START Exercise input

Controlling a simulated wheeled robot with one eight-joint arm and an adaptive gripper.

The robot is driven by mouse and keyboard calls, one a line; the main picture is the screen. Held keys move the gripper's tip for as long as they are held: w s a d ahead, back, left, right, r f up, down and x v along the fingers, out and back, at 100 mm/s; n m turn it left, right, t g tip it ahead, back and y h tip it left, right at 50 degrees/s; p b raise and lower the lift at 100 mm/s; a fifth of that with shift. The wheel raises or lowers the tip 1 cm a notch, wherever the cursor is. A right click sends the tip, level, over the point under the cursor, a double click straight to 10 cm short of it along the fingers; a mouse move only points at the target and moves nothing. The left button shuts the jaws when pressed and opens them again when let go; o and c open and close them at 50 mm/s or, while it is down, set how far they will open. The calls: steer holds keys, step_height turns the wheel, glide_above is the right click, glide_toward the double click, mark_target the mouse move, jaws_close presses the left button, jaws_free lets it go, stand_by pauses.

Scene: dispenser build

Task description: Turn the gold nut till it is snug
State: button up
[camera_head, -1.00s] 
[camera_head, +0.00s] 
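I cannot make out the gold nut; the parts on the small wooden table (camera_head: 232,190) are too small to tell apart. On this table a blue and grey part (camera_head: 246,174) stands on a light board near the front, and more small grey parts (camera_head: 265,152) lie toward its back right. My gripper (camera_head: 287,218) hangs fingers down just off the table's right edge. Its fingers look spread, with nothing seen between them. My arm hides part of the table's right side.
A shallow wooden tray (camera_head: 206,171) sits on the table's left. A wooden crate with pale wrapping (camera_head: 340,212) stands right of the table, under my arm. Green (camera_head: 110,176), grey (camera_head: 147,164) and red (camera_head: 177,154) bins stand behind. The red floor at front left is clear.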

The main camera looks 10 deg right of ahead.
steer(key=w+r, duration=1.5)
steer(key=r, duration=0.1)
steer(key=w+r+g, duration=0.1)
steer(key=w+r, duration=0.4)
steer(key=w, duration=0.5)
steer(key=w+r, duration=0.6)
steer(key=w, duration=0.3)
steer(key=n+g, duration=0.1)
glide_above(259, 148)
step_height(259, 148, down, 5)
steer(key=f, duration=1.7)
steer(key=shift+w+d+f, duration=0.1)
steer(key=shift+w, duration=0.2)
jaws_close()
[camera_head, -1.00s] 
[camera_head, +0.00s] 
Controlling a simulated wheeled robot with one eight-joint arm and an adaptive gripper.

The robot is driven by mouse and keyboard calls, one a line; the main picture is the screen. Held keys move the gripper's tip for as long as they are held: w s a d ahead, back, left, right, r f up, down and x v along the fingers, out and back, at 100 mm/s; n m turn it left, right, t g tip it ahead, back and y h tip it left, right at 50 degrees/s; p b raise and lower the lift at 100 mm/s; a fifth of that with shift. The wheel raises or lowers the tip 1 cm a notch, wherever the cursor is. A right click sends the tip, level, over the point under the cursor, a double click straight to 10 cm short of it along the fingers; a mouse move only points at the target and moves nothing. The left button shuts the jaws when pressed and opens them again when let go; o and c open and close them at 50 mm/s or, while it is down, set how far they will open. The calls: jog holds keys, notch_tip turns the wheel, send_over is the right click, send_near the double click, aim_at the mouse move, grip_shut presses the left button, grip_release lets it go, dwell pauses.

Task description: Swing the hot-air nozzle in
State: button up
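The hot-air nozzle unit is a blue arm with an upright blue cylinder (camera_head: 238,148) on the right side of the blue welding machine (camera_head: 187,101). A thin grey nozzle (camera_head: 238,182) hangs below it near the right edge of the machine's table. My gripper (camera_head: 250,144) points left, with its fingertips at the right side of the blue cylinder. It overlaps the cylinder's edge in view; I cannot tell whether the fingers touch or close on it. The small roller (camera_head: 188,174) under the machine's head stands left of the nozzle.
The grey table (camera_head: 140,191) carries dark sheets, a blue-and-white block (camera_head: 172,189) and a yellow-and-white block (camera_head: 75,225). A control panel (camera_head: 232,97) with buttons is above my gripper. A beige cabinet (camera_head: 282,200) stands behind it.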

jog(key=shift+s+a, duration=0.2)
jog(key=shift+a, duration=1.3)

END Exercise input

Directions:
Every line of the records above needs to be given again exactly.

Output of the exercise:
Controlling a simulated wheeled robot with one eight-joint arm and an adaptive gripper.

The robot is driven by mouse and keyboard calls, one a line; the main picture is the screen. Held keys move the gripper's tip for as long as they are held: w s a d ahead, back, left, right, r f up, down and x v along the fingers, out and back, at 100 mm/s; n m turn it left, right, t g tip it ahead, back and y h tip it left, right at 50 degrees/s; p b raise and lower the lift at 100 mm/s; a fifth of that with shift. The wheel raises or lowers the tip 1 cm a notch, wherever the cursor is. A right click sends the tip, level, over the point under the cursor, a double click straight to 10 cm short of it along the fingers; a mouse move only points at the target and moves nothing. The left button shuts the jaws when pressed and opens them again when let go; o and c open and close them at 50 mm/s or, while it is down, set how far they will open. The calls: steer holds keys, step_height turns the wheel, glide_above is the right click, glide_toward the double click, mark_target the mouse move, jaws_close presses the left button, jaws_free lets it go, stand_by pauses.

Scene: dispenser build

Task description: Turn the gold nut till it is snug
State: button up
[camera_head, -1.00s] 
[camera_head, +0.00s] 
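I cannot make out the gold nut; the parts on the small wooden table (camera_head: 232,190) are too small to tell apart. On this table a blue and grey part (camera_head: 246,174) stands on a light board near the front, and more small grey parts (camera_head: 265,152) lie toward its back right. My gripper (camera_head: 287,218) hangs fingers down just off the table's right edge. Its fingers look spread, with nothing seen between them. My arm hides part of the table's right side.
A shallow wooden tray (camera_head: 206,171) sits on the table's left. A wooden crate with pale wrapping (camera_head: 340,212) stands right of the table, under my arm. Green (camera_head: 110,176), grey (camera_head: 147,164) and red (camera_head: 177,154) bins stand behind. The red floor at front left is clear.

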The main camera looks 10 deg right of ahead.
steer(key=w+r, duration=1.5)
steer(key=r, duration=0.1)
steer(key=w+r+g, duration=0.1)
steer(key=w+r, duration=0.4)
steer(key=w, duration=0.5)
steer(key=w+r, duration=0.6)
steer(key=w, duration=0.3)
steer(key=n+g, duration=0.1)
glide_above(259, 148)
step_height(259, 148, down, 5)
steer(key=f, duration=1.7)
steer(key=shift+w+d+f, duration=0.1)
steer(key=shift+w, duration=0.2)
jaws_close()
[camera_head, -1.00s] 
[camera_head, +0.00s] 
Controlling a simulated wheeled robot with one eight-joint arm and an adaptive gripper.

The robot is driven by mouse and keyboard calls, one a line; the main picture is the screen. Held keys move the gripper's tip for as long as they are held: w s a d ahead, back, left, right, r f up, down and x v along the fingers, out and back, at 100 mm/s; n m turn it left, right, t g tip it ahead, back and y h tip it left, right at 50 degrees/s; p b raise and lower the lift at 100 mm/s; a fifth of that with shift. The wheel raises or lowers the tip 1 cm a notch, wherever the cursor is. A right click sends the tip, level, over the point under the cursor, a double click straight to 10 cm short of it along the fingers; a mouse move only points at the target and moves nothing. The left button shuts the jaws when pressed and opens them again when let go; o and c open and close them at 50 mm/s or, while it is down, set how far they will open. The calls: jog holds keys, notch_tip turns the wheel, send_over is the right click, send_near the double click, aim_at the mouse move, grip_shut presses the left button, grip_release lets it go, dwell pauses.

Task description: Swing the hot-air nozzle in
State: button up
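The hot-air nozzle unit is a blue arm with an upright blue cylinder (camera_head: 238,148) on the right side of the blue welding machine (camera_head: 187,101). A thin grey nozzle (camera_head: 238,182) hangs below it near the right edge of the machine's table. My gripper (camera_head: 250,144) points left, with its fingertips at the right side of the blue cylinder. It overlaps the cylinder's edge in view; I cannot tell whether the fingers touch or close on it. The small roller (camera_head: 188,174) under the machine's head stands left of the nozzle.
The grey table (camera_head: 140,191) carries dark sheets, a blue-and-white block (camera_head: 172,189) and a yellow-and-white block (camera_head: 75,225). A control panel (camera_head: 232,97) with buttons is above my gripper. A beige cabinet (camera_head: 282,200) stands behind it.

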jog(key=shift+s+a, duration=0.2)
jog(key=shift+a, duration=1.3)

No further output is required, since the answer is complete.